To me it’s silly to ban bitcoin, but history and other countries have shown that banning a useful money that holds its value is often the course domineering governments take to meet their ends. China and India come to mind when it comes to banning cryptocurrencies or even certain higher denominations of their paper money. However, there is a spectre that other countries that are purportedly free market will also follow suit. This hard cutoff supposedly will coincide with the release of CBDC’s, or Central Bank Digital Currencies. If we want to see how this might play out it may be worth looking to the past.
In 1933, four years into the Great Depression, FDR enacted executive order 6102 (image below) which required all persons to deliver on or before May 1, 1933, all but a small amount of gold coin, gold bullion, and gold certificates owned by them to the Federal Reserve in exchange for $20.67 per troy ounce. It would not be until 1974 that private citizens could once again own gold. The reason for this executive order was to stimulate the economy by being able to increase money supply which was at the time backed by a gold standard. By 1974, of course, the US was no longer really on a gold standard since three years earlier in 1971 Nixon permanently ceased the convertibility of the US dollar to gold by foreign countries. At that point the US had created way more dollars than it had gold to back them, and if all the dollars were redeemed for gold at their fixed price the point at which no more gold existed the financial system at the time would collapse. For those who held onto their gold either illegally or having had jewelry or numismatic coins (which were exempt from the confiscation in 1933), they would have seen the value rise tremendously – and most likely have been able to sell their gold in countries where it was not illegal to hold.

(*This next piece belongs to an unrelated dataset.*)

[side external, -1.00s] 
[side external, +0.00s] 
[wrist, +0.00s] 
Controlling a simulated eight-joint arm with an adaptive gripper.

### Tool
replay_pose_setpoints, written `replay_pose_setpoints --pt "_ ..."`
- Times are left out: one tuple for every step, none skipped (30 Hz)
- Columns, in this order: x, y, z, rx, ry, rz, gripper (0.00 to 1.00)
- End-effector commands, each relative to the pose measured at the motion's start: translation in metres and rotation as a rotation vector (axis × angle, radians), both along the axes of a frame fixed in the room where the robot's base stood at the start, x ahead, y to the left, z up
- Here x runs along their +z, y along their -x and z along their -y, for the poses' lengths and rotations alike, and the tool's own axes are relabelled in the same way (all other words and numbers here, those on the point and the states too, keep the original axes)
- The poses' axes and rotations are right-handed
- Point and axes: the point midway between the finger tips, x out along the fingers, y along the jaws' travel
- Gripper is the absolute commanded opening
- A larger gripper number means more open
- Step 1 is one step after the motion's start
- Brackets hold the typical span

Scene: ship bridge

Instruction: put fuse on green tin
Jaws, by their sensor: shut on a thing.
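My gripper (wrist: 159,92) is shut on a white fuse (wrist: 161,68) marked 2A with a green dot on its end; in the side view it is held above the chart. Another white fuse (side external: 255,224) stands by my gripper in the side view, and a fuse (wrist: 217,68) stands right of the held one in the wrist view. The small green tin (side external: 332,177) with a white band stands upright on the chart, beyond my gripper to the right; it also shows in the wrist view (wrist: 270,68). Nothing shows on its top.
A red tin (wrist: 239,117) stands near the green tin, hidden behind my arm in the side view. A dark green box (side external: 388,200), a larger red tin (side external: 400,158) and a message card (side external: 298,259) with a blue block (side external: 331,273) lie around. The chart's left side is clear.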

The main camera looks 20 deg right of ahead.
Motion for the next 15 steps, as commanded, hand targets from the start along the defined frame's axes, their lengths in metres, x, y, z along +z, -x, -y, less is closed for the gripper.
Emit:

The same goes for bitcoin in the countries that have banned it. Online it is pretty easy to find someone who would be able to transfer money if you send bitcoin, and if you have a hardware wallet and didn’t want to transact online but needed to sell bitcoin one method is to leave the country to do so.
What is interesting to me is that bitcoin and cryptos are being targeted but real estate and other assets are not – wait, that’s not true either! Certain countries are cracking down on mom and pop real estate investors by now making it harder to get investment properties. This could be in the form of bans on owning over X amount of properties, or introducing new punitive taxes to discourage buying properties as investments. Now wait a second, stocks are still available to purchase, aren’t they? Yes, they are – and if inflation is 10% per year and your stocks go up 10% a year you are effectively keeping your net worth the same until you sell and pay taxes. What about gold? In the digital age of Amazon gold and silver, in my opinion, have been overlooked as stores of value. That being said, most young people would not accept gold/silver for cash since it is so foreign to them. They’d probably value an unopened bar or chocolate more than a silver bar (see video).
Ultimately, it will be a real test of Democracy and the free market to see which countries do not ban cryptocurrencies. Buying them is not being forced on anyone, and banning them will take away the hope millions have put into get themself closer to financial security or financial freedom.
I really hope the US does not go the way of more authoritarian countries in banning the future of money for their own hyperinflating unit that gets created in the trillions without the consent of the people who earn dollars for a living.